Reproduce the listing below without changes, except that pictures are left out.
--- START OF Task material ---
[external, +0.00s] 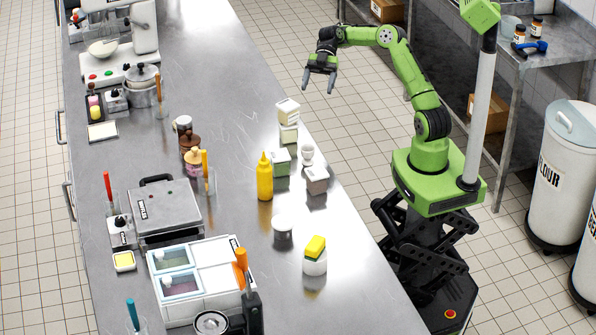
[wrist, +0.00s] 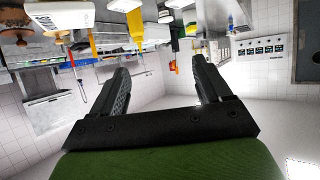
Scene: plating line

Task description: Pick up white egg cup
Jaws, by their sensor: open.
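The white egg cup (external: 307,154) stands upright near the right edge of the steel counter (external: 233,110). It is between a green-and-white box (external: 280,162) on its left and a white-topped box (external: 316,180) just in front. My gripper (external: 318,90) is open and empty, raised by the counter's right edge, farther back than the egg cup and apart from it. In the wrist view my open fingers (wrist: 160,82) have nothing between them. I cannot make out the egg cup in the wrist view.
The counter's far right part is clear.

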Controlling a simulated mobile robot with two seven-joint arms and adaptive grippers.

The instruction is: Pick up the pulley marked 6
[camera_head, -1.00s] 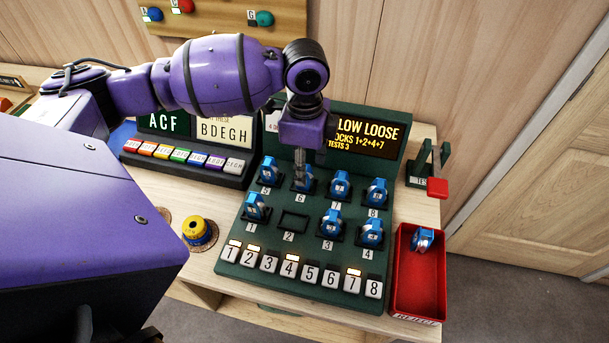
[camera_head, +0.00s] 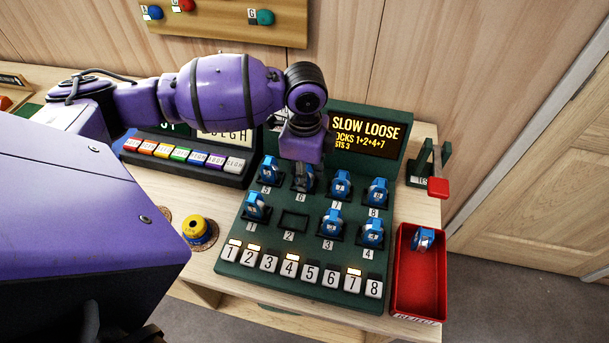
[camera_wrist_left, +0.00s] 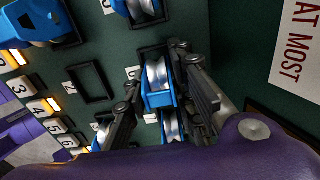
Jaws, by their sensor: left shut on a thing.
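The pulley marked 6 (camera_head: 307,184) is blue with a silver wheel and sits at the socket above label 6 in the back row of the green board (camera_head: 232,268). My left gripper (camera_head: 300,176) points down onto it from above and partly hides it in the head view. In the left wrist view, the fingers of my left gripper (camera_wrist_left: 156,70) are shut on this blue pulley (camera_wrist_left: 157,88), one finger on each side. Whether it is clear of its socket I cannot tell. My right gripper is not in view.
Other blue pulleys (camera_head: 341,186) stand close by in the board; socket 2 (camera_head: 292,222) is empty. Numbered keys (camera_head: 290,265) line the front. A red bin (camera_head: 418,283) with one blue pulley (camera_head: 424,240) is at right. A lettered display stands behind.
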--- END OF Task material ---
Exercise result:
[external, +0.00s] 
[wrist, +0.00s] 
Scene: plating line

Task description: Pick up white egg cup
Jaws, by their sensor: open.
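The white egg cup (external: 307,154) stands upright near the right edge of the steel counter (external: 233,110). It is between a green-and-white box (external: 280,162) on its left and a white-topped box (external: 316,180) just in front. My gripper (external: 318,90) is open and empty, raised by the counter's right edge, farther back than the egg cup and apart from it. In the wrist view my open fingers (wrist: 160,82) have nothing between them. I cannot make out the egg cup in the wrist view.
The counter's far right part is clear.

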Controlling a simulated mobile robot with two seven-joint arms and adaptive grippers.

The instruction is: Pick up the pulley marked 6
[camera_head, -1.00s] 
[camera_head, +0.00s] 
[camera_wrist_left, +0.00s] 
Jaws, by their sensor: left shut on a thing.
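The pulley marked 6 (camera_head: 307,184) is blue with a silver wheel and sits at the socket above label 6 in the back row of the green board (camera_head: 232,268). My left gripper (camera_head: 300,176) points down onto it from above and partly hides it in the head view. In the left wrist view, the fingers of my left gripper (camera_wrist_left: 156,70) are shut on this blue pulley (camera_wrist_left: 157,88), one finger on each side. Whether it is clear of its socket I cannot tell. My right gripper is not in view.
Other blue pulleys (camera_head: 341,186) stand close by in the board; socket 2 (camera_head: 292,222) is empty. Numbered keys (camera_head: 290,265) line the front. A red bin (camera_head: 418,283) with one blue pulley (camera_head: 424,240) is at right. A lettered display stands behind.

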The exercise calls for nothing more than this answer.